Canadian Court puts security certificates in limbo
Kirk Makin and Tenille Bonoguore
Globe and Mail Update and Canadian Press
http://www.theglobeandmail.com/servlet/story/RTGAM.20070223.wscoc0223/BNStory/National/home
The Supreme Court of Canada has voted unanimously to strike down a controversial federal procedure used to deport suspected terrorists as being a violation of life, liberty and security of the person.
The security certificate process is hopelessly flawed and must be redrafted by Parliament to eliminate the extreme secrecy in which hearings to determine the reasonableness of certificates take place, the court said on Friday.
While carefully paying heed to fears of terrorism and the special difficulties of protecting national security, the court said that certain elements of fairness cannot be dispensed with -- including the right of a detainee to know the case against them and to make full answer and defence.
"While there is a risk of catastrophic acts of violence, it would be foolhardy to require a lengthy review process before a certificate should be issued," the court said.
However it said the various forms of review in which a designated lawyer is empowered to act on behalf of detainees could pass constitutional muster.
Writing for a unanimous court, Chief Justice Beverley McLachlin suspended the effects of the ruling for one year to give the Federal Government time to craft a new security certificate process.
However, foreign nationals will benefit immediately from one aspect of the ruling which grants them a bail review within 48 hours of their first being detained -- a far shorter period than they must currently wait.
In the House of Commons, Conservative House leader Peter van Loan offered formal thanks to the court for its decision and signalled that the Tories would get to work trying to bring the legislation into accord with the Charter.
"We will be reviewing that decision and seeing if there is a way to — and we are confident we can — reconcile the need to protect the security of Canadians with the directions to Parliament from the court," Mr. van Loan said.
The ramifications of the decision will extend far beyond Canada's border, says Alex Neve, secretary general of Amnesty International Canada.
Speaking at a news conference following the judgment's release, Mr. Neve said the ruling debunked government claims that the security certificate system was fine.
"It's a ringing, profoundly important endorsement of one simple bedrock truth: Security is all about human rights," Mr. Neve said.
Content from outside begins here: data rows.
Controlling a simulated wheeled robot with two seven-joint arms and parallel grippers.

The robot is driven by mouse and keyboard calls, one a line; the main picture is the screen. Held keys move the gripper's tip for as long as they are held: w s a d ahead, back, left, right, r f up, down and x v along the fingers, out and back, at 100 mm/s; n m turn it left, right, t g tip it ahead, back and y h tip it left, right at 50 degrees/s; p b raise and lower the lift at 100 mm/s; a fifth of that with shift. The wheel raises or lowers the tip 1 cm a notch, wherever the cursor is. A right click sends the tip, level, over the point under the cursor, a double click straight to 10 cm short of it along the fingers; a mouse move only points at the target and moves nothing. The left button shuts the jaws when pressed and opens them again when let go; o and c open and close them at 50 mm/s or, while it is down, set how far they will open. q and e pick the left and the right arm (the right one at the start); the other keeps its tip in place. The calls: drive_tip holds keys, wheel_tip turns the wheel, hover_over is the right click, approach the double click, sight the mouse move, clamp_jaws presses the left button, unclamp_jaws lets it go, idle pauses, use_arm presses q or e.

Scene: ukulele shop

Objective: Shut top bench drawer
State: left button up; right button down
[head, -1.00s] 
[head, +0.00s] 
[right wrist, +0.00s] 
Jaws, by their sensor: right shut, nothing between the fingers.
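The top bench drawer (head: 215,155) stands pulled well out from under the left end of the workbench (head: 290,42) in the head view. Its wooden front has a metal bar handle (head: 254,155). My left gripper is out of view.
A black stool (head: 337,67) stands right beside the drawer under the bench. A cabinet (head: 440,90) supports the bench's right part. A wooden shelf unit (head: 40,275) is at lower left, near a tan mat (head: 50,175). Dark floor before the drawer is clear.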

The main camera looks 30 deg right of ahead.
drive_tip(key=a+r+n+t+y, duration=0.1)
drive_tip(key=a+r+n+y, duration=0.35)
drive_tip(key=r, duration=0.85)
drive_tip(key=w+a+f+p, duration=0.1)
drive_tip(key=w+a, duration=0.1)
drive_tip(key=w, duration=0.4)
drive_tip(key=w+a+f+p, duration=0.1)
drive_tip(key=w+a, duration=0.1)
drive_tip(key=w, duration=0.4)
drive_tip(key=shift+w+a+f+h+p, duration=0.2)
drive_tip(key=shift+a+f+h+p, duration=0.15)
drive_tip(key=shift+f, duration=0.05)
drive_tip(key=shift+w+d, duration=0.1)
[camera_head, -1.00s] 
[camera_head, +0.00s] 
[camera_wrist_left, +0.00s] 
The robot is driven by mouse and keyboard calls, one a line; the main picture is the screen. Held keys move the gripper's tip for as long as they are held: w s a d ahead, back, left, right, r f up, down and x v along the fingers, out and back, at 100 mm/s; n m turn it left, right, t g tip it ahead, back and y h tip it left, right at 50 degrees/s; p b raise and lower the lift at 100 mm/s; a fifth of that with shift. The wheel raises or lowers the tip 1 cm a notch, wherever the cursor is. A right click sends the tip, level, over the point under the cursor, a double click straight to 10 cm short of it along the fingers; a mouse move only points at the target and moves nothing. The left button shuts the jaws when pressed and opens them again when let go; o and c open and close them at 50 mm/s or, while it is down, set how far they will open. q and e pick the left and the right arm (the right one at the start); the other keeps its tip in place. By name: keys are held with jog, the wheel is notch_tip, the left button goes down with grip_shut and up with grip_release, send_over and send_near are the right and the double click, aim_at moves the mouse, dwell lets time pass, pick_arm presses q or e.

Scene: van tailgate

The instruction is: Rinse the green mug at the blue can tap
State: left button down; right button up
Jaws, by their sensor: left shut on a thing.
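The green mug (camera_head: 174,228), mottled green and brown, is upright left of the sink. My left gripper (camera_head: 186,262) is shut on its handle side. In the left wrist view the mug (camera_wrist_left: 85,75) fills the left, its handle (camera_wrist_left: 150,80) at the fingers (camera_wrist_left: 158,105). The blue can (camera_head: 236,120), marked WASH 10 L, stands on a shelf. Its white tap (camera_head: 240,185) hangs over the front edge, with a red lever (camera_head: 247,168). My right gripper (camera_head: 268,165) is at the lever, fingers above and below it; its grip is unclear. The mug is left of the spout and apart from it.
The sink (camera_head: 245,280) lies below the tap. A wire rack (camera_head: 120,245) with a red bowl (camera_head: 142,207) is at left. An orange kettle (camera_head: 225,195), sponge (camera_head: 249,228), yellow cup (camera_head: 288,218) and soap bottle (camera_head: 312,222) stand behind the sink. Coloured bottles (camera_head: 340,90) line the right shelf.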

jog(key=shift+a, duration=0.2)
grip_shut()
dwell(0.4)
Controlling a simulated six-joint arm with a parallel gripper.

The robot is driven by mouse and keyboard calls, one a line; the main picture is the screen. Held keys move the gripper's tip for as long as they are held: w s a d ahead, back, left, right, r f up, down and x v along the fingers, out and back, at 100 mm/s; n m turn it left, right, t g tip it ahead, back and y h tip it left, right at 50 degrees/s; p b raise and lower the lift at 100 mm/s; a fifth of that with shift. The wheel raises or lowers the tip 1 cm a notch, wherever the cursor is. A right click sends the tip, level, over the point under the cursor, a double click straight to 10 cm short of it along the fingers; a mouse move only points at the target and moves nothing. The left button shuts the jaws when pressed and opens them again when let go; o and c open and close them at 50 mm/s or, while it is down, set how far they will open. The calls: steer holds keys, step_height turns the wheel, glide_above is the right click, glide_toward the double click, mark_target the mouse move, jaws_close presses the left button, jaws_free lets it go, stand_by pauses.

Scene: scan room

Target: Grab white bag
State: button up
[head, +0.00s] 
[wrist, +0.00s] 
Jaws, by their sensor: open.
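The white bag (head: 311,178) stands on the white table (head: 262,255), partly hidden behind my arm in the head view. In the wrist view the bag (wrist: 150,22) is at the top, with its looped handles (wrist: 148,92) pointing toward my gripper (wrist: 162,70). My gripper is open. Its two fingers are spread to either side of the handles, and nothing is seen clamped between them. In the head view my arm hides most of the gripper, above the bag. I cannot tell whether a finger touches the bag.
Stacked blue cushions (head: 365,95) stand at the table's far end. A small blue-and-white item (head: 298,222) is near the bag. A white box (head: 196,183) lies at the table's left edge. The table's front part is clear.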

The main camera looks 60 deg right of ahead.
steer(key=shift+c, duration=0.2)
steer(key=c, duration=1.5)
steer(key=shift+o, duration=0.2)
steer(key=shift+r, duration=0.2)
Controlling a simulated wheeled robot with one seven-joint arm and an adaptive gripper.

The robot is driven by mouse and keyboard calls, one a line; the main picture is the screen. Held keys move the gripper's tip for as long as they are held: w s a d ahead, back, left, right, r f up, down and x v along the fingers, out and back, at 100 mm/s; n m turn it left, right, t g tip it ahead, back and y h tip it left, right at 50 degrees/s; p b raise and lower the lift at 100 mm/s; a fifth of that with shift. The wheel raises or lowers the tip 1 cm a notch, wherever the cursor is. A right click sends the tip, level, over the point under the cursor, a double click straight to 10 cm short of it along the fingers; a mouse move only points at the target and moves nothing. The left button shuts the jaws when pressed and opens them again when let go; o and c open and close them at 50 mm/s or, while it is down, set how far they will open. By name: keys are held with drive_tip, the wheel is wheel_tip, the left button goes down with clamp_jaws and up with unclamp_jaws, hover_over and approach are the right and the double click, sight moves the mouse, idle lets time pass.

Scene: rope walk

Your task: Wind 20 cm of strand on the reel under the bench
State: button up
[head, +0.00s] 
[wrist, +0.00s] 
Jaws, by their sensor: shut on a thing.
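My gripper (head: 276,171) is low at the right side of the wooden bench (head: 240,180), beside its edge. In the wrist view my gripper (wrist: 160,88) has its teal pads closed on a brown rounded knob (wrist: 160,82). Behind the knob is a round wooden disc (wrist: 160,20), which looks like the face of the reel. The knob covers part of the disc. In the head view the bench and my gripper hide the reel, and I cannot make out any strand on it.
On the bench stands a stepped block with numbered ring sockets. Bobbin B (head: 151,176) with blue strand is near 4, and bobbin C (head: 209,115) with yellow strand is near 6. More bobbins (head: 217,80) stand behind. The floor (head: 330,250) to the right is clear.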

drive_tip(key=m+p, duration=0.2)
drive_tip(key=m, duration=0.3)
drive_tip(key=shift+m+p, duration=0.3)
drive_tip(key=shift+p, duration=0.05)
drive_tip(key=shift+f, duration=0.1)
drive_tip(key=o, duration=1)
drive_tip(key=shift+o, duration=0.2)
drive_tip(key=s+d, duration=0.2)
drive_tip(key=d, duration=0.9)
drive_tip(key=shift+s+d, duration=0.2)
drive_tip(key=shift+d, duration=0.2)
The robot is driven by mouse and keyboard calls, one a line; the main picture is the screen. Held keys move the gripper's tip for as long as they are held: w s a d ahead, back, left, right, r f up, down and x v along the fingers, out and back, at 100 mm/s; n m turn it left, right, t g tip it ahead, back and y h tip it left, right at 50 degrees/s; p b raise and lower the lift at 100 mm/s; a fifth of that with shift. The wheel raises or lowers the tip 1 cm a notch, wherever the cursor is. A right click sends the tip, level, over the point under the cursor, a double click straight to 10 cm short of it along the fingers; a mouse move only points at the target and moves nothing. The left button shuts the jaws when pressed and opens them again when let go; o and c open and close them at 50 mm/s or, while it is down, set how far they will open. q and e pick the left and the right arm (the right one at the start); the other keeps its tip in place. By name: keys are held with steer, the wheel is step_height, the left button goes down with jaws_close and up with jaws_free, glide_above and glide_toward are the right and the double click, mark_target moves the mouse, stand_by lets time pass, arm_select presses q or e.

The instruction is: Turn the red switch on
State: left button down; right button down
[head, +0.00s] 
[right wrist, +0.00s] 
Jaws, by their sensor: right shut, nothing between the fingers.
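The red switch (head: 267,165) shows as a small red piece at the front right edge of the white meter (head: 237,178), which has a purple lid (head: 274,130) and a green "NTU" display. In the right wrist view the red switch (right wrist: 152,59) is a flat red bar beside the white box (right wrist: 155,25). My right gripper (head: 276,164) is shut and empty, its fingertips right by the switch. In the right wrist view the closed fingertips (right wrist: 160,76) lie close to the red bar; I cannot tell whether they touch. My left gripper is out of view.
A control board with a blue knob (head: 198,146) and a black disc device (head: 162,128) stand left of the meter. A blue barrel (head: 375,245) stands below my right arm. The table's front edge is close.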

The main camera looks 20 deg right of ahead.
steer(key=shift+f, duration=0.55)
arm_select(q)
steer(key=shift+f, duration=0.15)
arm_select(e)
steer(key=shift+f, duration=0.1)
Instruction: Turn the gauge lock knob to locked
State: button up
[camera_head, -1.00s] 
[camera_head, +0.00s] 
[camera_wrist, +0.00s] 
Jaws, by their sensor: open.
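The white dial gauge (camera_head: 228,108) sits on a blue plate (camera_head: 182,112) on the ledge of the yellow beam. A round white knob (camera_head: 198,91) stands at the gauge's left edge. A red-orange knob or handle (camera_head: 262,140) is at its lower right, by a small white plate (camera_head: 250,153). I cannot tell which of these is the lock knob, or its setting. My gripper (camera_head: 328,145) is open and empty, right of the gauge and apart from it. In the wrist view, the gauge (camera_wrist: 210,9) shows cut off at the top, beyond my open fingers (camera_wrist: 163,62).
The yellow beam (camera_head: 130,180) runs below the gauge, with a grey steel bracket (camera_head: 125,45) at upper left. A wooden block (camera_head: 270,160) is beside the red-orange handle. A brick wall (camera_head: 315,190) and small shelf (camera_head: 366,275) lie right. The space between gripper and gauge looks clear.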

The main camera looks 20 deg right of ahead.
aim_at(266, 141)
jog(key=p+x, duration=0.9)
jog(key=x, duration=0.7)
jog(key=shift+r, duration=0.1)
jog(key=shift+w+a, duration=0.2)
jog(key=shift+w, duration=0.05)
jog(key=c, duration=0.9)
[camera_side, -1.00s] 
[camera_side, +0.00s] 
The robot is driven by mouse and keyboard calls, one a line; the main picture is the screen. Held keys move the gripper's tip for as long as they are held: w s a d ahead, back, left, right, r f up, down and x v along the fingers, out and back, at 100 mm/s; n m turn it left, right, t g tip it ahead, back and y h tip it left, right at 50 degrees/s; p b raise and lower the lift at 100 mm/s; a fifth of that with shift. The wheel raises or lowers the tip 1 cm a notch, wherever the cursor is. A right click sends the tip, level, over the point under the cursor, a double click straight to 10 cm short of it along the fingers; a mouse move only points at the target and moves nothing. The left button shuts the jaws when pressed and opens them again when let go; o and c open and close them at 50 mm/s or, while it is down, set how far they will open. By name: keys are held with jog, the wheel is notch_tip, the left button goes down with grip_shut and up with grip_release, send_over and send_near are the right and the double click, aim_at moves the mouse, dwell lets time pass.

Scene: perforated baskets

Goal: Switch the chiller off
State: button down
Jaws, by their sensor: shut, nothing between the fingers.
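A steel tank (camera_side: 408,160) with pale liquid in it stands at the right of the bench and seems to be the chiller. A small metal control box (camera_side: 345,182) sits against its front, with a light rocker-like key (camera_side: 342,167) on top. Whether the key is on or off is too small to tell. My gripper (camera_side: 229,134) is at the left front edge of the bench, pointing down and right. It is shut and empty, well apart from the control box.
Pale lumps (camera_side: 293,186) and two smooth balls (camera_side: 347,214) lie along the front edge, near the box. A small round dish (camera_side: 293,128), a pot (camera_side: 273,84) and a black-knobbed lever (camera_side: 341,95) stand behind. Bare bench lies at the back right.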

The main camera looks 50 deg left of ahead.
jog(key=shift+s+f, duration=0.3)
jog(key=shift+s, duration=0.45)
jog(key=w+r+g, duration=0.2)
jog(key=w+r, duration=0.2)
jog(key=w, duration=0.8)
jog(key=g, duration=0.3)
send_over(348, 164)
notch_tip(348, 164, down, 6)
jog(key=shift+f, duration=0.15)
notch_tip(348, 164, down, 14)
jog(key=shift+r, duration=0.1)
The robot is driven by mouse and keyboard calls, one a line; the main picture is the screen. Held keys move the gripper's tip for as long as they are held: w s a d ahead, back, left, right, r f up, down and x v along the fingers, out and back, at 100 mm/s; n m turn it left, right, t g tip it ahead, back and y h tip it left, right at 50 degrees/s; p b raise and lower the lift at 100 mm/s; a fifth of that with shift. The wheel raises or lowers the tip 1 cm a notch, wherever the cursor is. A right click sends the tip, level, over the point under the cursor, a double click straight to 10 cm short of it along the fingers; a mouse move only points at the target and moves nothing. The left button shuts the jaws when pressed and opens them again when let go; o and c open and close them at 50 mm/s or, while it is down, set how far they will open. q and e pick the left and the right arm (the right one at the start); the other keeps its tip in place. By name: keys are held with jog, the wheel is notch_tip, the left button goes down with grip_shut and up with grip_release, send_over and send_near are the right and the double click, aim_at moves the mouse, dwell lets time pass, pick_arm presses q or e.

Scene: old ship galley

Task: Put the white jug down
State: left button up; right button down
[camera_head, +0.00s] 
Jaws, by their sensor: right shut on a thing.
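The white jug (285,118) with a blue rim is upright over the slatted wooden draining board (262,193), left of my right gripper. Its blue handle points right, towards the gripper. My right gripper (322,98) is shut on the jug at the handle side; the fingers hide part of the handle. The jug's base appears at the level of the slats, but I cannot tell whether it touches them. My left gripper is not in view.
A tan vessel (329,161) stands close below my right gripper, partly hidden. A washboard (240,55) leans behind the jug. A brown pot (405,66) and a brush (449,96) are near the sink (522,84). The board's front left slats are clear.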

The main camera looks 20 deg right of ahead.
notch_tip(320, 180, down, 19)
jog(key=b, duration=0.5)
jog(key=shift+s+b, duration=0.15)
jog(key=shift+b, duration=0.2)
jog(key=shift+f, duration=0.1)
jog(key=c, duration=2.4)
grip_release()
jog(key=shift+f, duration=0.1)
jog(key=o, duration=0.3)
The ruling strengthens the Arar Commission's position in "conveying an unequivocal message" that fundamental rights will not be countenanced by the nation's senior judges, he said.
"That will be heard outside Canada as well in courtrooms, legislatures around the world, and it helps to reverse the global rollback in human rights that has been such a worrying trends worldwide since September 11th," he said.
The court said that while federal court judges who conduct security certificate reviews do play an unusually active role in testing secret evidence, they are not unacceptably "co-opted" by the process.
It said that there may always be some evidence that cannot be disclosed and must be heard in a secret hearing, yet that must be as minimal as possible.
"It may simply be so critical that it cannot be disclosed without risking national security," Chief Justice McLachlin wrote.
"This is a reality of our modern world. If Section 7 is to be satisfied, either the person must be given the necessary information or a substantial substitute for the information must be found. Neither is the case here."
It said that the onus on governments to move quickly in a proceeding becomes greater with passing time.
"Stringent release conditions . . . seriously limit individual liberty," the court added. "However they are less severe than incarceration."
The court said that the security certificate provisions do not violate the Charter right to equality or constitute cruel or unusual punishment.
The security certificate process -- enshrined within the Immigration and Refugee Protection Act -- has been a target of constant, harsh condemnation from civil libertarians.
The provisions pre-date the Sept. 11, 2001, terrorist attacks, and allow for a non-resident to be designated as a risk to national security, detained indefinitely, and ultimately deported.
The detainees and their counsel are provided with only a vague summary of the allegations against them. Evidence to back up the allegations is given in secret to a judge, and neither the accused nor their lawyer can attend.
The three men behind the Supreme Court challenge – Adil Charkaoui, Mohamed Harkat and Hassan Almrei – had all spent several years behind bars before being released recently under tight conditions of house arrest and their agreement not to communicate with a wide range of individuals.
The conditions of their detention – in a special holding unit nicknamed Guantanamo North – led some of the detainees to resort to desperate tactics such as hunger strikes.
Mr. Almrei's lawyer Barbara Jackman said, without Friday's judgment, her unmarried client would have "had a very hard time" obtaining release from prison.
"This decision makes it at least possible that a court may release him without requiring that he have a wife to supervise him," Ms. Jackman said.
Her co-counsel John Norris said the court had risen above the "rhetoric of national security."
"They have recognized the fundamental importance of preserving the security of all of us, but, at the same time, have stated in the clearest possible terms that that must never be done at the expense of fundamental fairness," Mr. Norris said.